Sony aims to enable a number of devices to connect to the service. The company is planning to make a smartphone capable of playing games made for the PSP Go—a sort of iPhone-like "PSP phone." A project is also underway to build a mobile device that "blurs distinctions among a netbook, an e-reader and a PSP," according to the Journal's sources. That sure sounds like an iPad to us. Other Sony Ericsson phones may also have access to the content, and it would presumably be accessible via the company's Vaio line of laptops as well.
The initiative is part of CEO Howard Stringer's plan to turn the company around after the recession and slow sales triggered job cuts and plant closings at the end of 2008. Since then, sales of the company's mobile devices, such as the PSP Go and Sony Ericsson mobile phones, have been dismal at best. Even a major price cut on the Playstation 3 lead to only a temporary spike in sales.
Sony needs new products that can move in significant numbers if Stringer's plan to tie products into its online media service is to succeed. "It's still not quite clear what specific steps Sony will take to achieve that, especially when iPad and other highly capable mobile devices are crowding the market," Nobuo Kurahashi, a consumer-electronics analyst at Japanese brokerage Mizuho Investors Securities, told WSJ.

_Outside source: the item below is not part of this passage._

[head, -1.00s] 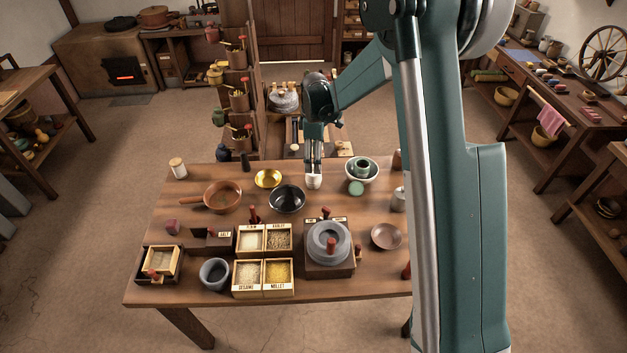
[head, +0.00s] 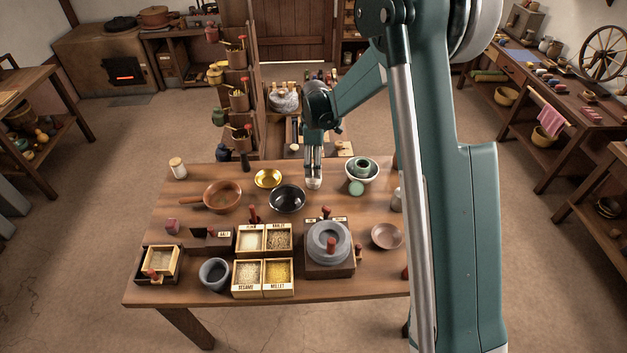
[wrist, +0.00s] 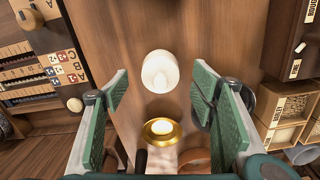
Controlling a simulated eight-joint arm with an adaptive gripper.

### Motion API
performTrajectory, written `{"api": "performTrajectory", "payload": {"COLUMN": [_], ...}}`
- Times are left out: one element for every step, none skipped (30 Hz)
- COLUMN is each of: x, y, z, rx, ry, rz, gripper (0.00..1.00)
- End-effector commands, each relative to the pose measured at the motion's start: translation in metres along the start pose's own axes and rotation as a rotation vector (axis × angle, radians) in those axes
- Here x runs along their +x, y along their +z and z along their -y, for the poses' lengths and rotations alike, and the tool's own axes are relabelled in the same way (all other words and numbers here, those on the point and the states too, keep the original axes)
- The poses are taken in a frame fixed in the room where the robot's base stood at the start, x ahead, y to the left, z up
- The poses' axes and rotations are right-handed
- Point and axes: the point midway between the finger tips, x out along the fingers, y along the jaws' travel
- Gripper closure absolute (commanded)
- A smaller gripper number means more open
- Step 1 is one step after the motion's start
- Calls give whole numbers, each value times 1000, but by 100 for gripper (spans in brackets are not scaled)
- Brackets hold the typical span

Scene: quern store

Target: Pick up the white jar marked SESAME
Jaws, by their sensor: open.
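A white jar (head: 313,184) stands near the far edge of the table, just below my gripper (head: 313,176). In the wrist view the white jar (wrist: 160,72) is seen from above, between the two green-padded fingers of my gripper (wrist: 160,85). The fingers are open, with a visible gap on either side of the jar. No marking on it is readable in either view. A second pale jar with a wooden top (head: 178,168) stands at the table's far left corner; its marking is not readable either.
A brass bowl (head: 268,179) and a black bowl (head: 287,198) stand close to the left. A pale bowl with a green vessel (head: 360,169) is to the right. Grain boxes (head: 263,291), one labelled SESAME, and a stone quern (head: 329,243) are nearer the front.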

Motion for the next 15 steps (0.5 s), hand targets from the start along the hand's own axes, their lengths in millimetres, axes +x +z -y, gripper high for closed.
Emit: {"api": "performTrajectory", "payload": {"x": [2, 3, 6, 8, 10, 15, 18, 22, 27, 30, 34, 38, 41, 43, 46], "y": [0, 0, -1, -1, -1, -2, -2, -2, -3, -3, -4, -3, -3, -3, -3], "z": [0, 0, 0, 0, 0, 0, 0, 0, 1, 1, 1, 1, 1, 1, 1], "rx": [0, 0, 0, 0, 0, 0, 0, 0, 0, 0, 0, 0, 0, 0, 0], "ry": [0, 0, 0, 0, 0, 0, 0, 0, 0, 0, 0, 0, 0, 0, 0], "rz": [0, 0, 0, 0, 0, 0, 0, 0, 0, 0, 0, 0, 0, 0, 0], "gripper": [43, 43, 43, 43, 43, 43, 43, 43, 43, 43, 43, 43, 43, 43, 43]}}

Though the PSP Go's high price tag and confounding issues with the download-only games have resulted in poor sales, the company has reportedly learned its lesson about how to develop products that rely on a download-only service (we'll remain skeptical). Sony has hundreds of products spread across camcorders, digital cameras, video games, and A/V equipment, but a laser sharp focus on a smaller range of products—a strategy that has served Apple well—may be the only way to turn the ship around.